> _INSTRUCTIONS FOR THE TASK_
Repeat the lines below exactly as they appear, but leave out the images.

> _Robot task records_
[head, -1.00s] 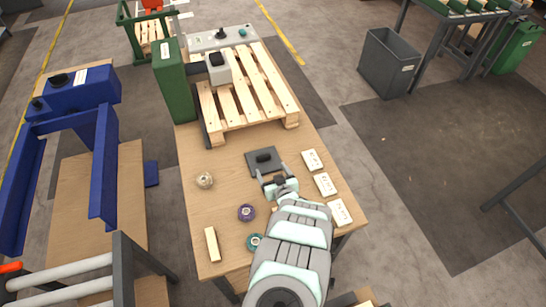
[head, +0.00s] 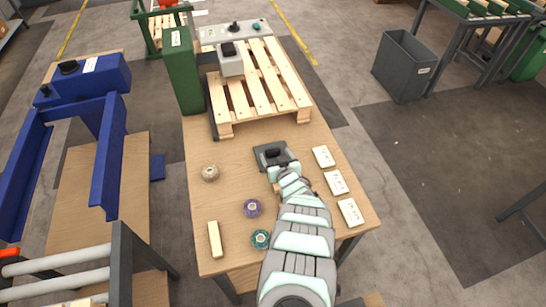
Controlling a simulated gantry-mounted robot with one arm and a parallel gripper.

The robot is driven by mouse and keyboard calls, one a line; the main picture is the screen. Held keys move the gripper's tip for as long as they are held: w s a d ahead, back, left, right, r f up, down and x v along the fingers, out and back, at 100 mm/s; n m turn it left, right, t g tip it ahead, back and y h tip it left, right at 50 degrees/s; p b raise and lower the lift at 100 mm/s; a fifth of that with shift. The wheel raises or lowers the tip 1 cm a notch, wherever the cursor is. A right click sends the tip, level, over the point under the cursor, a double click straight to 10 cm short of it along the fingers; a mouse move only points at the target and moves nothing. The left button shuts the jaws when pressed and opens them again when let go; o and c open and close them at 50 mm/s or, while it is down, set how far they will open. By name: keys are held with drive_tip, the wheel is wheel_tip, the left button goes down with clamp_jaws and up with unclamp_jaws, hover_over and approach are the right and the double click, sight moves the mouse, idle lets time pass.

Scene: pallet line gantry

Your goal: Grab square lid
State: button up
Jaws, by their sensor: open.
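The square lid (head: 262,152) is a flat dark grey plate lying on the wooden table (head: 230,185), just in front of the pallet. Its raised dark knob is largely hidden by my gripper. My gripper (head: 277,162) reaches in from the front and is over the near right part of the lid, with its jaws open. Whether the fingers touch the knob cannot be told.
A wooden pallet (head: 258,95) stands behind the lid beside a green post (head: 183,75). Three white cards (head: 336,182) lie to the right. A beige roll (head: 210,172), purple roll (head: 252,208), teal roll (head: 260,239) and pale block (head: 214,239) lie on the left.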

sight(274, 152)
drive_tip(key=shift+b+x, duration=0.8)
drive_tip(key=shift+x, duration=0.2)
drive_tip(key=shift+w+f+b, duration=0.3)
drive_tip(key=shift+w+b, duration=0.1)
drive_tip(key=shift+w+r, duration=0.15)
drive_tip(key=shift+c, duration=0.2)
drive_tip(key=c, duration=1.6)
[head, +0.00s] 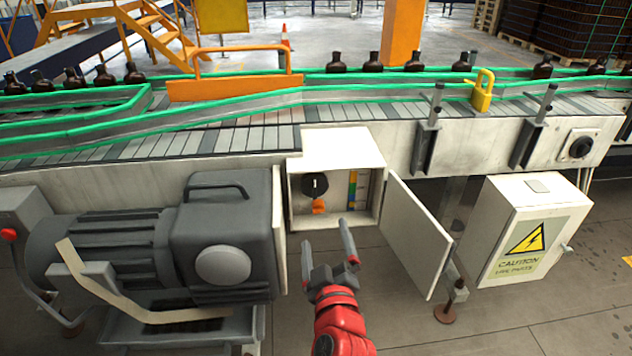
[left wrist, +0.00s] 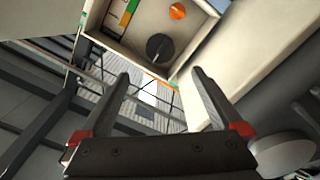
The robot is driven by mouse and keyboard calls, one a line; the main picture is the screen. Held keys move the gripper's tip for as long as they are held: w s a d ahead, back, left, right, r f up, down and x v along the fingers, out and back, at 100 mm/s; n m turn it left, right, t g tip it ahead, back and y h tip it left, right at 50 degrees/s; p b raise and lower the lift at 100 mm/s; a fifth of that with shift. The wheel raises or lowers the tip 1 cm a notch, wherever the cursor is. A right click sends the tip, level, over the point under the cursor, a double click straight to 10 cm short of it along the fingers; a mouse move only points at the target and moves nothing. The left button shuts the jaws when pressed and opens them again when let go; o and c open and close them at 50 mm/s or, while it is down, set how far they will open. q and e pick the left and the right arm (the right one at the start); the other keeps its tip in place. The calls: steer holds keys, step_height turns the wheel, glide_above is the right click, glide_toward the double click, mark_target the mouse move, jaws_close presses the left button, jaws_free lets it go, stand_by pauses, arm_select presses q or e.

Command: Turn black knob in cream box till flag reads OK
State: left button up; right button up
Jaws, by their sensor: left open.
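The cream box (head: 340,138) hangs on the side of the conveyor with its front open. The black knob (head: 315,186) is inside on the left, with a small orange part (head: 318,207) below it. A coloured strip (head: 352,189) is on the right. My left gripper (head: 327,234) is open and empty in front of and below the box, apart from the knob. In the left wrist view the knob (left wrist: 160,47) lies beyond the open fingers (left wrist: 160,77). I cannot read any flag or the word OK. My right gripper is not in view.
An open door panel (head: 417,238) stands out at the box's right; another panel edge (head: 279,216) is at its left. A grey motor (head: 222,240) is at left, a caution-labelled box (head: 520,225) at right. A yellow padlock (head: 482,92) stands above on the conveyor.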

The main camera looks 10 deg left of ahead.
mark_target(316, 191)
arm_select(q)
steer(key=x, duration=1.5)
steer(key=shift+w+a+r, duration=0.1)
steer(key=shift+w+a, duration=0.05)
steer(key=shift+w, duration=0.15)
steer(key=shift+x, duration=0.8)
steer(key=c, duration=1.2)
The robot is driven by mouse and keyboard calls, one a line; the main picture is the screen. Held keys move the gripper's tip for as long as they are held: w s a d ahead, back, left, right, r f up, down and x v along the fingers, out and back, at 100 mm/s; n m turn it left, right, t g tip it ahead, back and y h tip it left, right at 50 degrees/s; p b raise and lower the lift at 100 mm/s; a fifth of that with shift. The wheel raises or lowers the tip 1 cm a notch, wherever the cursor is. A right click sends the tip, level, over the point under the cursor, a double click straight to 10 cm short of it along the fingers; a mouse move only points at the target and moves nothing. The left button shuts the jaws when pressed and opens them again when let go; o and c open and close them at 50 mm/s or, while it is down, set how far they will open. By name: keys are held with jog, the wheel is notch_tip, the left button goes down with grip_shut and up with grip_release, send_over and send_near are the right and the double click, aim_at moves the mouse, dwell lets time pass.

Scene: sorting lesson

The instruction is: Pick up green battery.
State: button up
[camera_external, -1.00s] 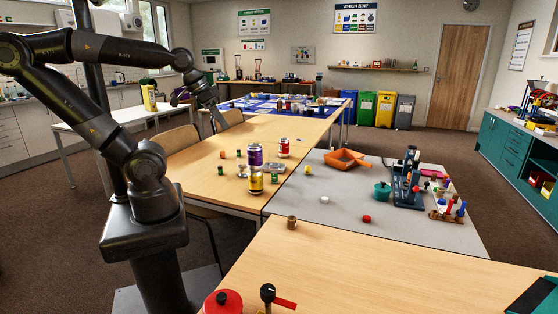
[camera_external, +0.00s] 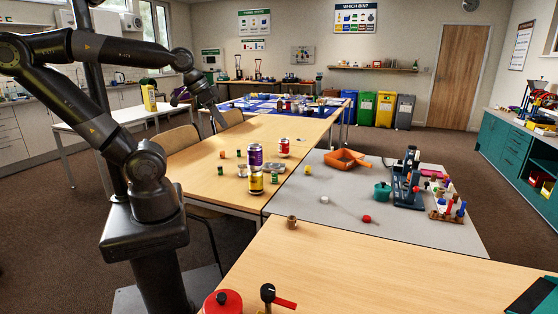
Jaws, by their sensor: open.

> _EXERCISE SOLUTION_
[head, -1.00s] 
[head, +0.00s] 
Controlling a simulated gantry-mounted robot with one arm and a parallel gripper.

The robot is driven by mouse and keyboard calls, one a line; the main picture is the screen. Held keys move the gripper's tip for as long as they are held: w s a d ahead, back, left, right, r f up, down and x v along the fingers, out and back, at 100 mm/s; n m turn it left, right, t g tip it ahead, back and y h tip it left, right at 50 degrees/s; p b raise and lower the lift at 100 mm/s; a fifth of that with shift. The wheel raises or lowers the tip 1 cm a notch, wherever the cursor is. A right click sends the tip, level, over the point under the cursor, a double click straight to 10 cm short of it along the fingers; a mouse move only points at the target and moves nothing. The left button shuts the jaws when pressed and opens them again when let go; o and c open and close them at 50 mm/s or, while it is down, set how far they will open. By name: keys are held with drive_tip, the wheel is wheel_tip, the left button goes down with clamp_jaws and up with unclamp_jaws, hover_over and approach are the right and the double click, sight moves the mouse, idle lets time pass.

Scene: pallet line gantry

Your goal: Grab square lid
State: button up
Jaws, by their sensor: open.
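The square lid (head: 262,152) is a flat dark grey plate lying on the wooden table (head: 230,185), just in front of the pallet. Its raised dark knob is largely hidden by my gripper. My gripper (head: 277,162) reaches in from the front and is over the near right part of the lid, with its jaws open. Whether the fingers touch the knob cannot be told.
A wooden pallet (head: 258,95) stands behind the lid beside a green post (head: 183,75). Three white cards (head: 336,182) lie to the right. A beige roll (head: 210,172), purple roll (head: 252,208), teal roll (head: 260,239) and pale block (head: 214,239) lie on the left.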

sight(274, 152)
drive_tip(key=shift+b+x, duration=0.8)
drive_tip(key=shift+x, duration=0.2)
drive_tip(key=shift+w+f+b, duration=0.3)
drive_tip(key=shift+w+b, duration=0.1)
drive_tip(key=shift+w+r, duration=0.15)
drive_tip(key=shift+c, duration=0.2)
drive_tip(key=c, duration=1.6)
[head, +0.00s] 
[left wrist, +0.00s] 
The robot is driven by mouse and keyboard calls, one a line; the main picture is the screen. Held keys move the gripper's tip for as long as they are held: w s a d ahead, back, left, right, r f up, down and x v along the fingers, out and back, at 100 mm/s; n m turn it left, right, t g tip it ahead, back and y h tip it left, right at 50 degrees/s; p b raise and lower the lift at 100 mm/s; a fifth of that with shift. The wheel raises or lowers the tip 1 cm a notch, wherever the cursor is. A right click sends the tip, level, over the point under the cursor, a double click straight to 10 cm short of it along the fingers; a mouse move only points at the target and moves nothing. The left button shuts the jaws when pressed and opens them again when let go; o and c open and close them at 50 mm/s or, while it is down, set how far they will open. q and e pick the left and the right arm (the right one at the start); the other keeps its tip in place. The calls: steer holds keys, step_height turns the wheel, glide_above is the right click, glide_toward the double click, mark_target the mouse move, jaws_close presses the left button, jaws_free lets it go, stand_by pauses, arm_select presses q or e.

Command: Turn black knob in cream box till flag reads OK
State: left button up; right button up
Jaws, by their sensor: left open.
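The cream box (head: 340,138) hangs on the side of the conveyor with its front open. The black knob (head: 315,186) is inside on the left, with a small orange part (head: 318,207) below it. A coloured strip (head: 352,189) is on the right. My left gripper (head: 327,234) is open and empty in front of and below the box, apart from the knob. In the left wrist view the knob (left wrist: 160,47) lies beyond the open fingers (left wrist: 160,77). I cannot read any flag or the word OK. My right gripper is not in view.
An open door panel (head: 417,238) stands out at the box's right; another panel edge (head: 279,216) is at its left. A grey motor (head: 222,240) is at left, a caution-labelled box (head: 520,225) at right. A yellow padlock (head: 482,92) stands above on the conveyor.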

The main camera looks 10 deg left of ahead.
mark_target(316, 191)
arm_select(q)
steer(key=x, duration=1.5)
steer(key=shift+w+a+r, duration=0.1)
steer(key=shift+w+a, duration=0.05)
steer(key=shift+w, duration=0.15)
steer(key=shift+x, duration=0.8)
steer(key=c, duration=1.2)
The robot is driven by mouse and keyboard calls, one a line; the main picture is the screen. Held keys move the gripper's tip for as long as they are held: w s a d ahead, back, left, right, r f up, down and x v along the fingers, out and back, at 100 mm/s; n m turn it left, right, t g tip it ahead, back and y h tip it left, right at 50 degrees/s; p b raise and lower the lift at 100 mm/s; a fifth of that with shift. The wheel raises or lowers the tip 1 cm a notch, wherever the cursor is. A right click sends the tip, level, over the point under the cursor, a double click straight to 10 cm short of it along the fingers; a mouse move only points at the target and moves nothing. The left button shuts the jaws when pressed and opens them again when let go; o and c open and close them at 50 mm/s or, while it is down, set how far they will open. By name: keys are held with jog, the wheel is notch_tip, the left button goes down with grip_shut and up with grip_release, send_over and send_near are the right and the double click, aim_at moves the mouse, dwell lets time pass.

Scene: sorting lesson

The instruction is: Pick up green battery.
State: button up
[camera_external, -1.00s] 
[camera_external, +0.00s] 
Jaws, by their sensor: open.

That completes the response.